The Week That Was on Deadline Detroit
The Week That Was on Deadline Detroit
Detroit in Black And White: Ex-Police Chief Ike McKinnon Says Lifting Residency Requirement Harmed City
Ex-Detroit Police Chief Isaiah "Ike" McKinnon says lifting the residency requirement for Detroit police has hurt the department.
"That literally killed us," McKinnon says during an interview Saturday on the videocast, "Detroit in Black and White," with host Adolph Mongo and co-hosts Vanessa Moss and Allan Lengel.
McKinnon, who was police chief from 1994-1998, was referring to officers who don't reside in the city, which he says has resulted in less ties and concern about Detroit and its neighborhoods.
In 1999, the state, under Gov. John Engler, enacted a law prohibiting residency requirements for police officers and other municipal employees.
McKinnon, 79, also expresses skepticism about a recently announced 12-point safety plan to address violence downtown, saying "it's not a new plan. They did it before, he said, acknowledging that it was not effective.
"I don't know how well this is going to work," he added.

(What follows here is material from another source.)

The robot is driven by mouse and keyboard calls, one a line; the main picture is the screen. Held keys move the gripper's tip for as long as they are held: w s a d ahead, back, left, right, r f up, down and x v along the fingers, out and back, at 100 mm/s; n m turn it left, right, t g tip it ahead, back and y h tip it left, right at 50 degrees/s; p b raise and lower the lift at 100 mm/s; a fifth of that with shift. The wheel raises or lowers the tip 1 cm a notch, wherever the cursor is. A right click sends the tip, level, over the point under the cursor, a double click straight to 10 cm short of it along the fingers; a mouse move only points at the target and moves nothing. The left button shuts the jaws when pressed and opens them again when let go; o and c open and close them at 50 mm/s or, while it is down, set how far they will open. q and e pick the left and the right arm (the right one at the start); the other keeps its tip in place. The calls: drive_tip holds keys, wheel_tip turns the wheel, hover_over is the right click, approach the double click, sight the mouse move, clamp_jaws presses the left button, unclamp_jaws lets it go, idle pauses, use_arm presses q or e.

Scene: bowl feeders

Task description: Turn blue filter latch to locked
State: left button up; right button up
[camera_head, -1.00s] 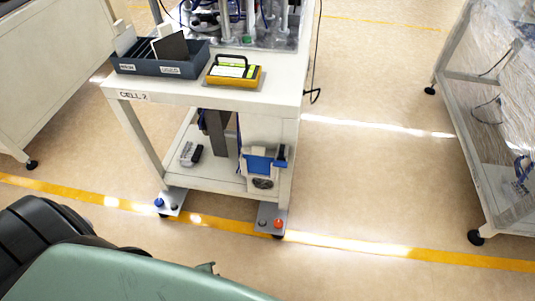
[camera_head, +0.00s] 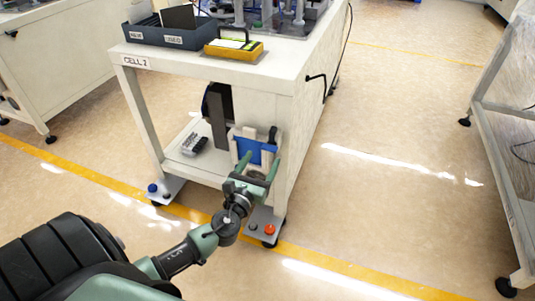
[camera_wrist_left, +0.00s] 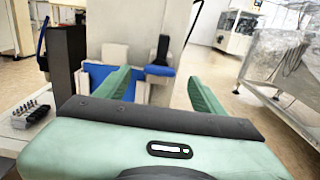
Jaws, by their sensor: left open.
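A pale filter box (camera_head: 249,131) with a blue front panel (camera_head: 254,150) sits at the right end of the cart's lower shelf. A dark upright lever (camera_head: 273,134) is at its right side. In the left wrist view the lever (camera_wrist_left: 162,50) stands upright above a blue piece, with the blue panel (camera_wrist_left: 100,74) to its left. I cannot tell which part is the latch. My left gripper (camera_head: 256,164) is open and empty, with green fingers pointing at the box front. The fingers hide part of the panel; contact cannot be told. My right gripper is not in view.
The cart top (camera_head: 285,66) overhangs the shelf and carries a dark bin (camera_head: 170,33) and a yellow case (camera_head: 234,49). A cart leg and side panel stand right of the box. A small grey part rack (camera_head: 194,144) lies on the shelf at left.

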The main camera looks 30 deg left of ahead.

And he also talks about the need for more parental responsiblity in the city to help curb crime and the racism he faced inside the department as a young officer.
The show also includes some snippets from the United States Holocaust Memorial Museum's oral history of Allan Lengel's mother, Miriam Lengel, who was a survivor of the Auschwitz concentration camp during World War II.
The group discusses the Holocaust and Black slavery.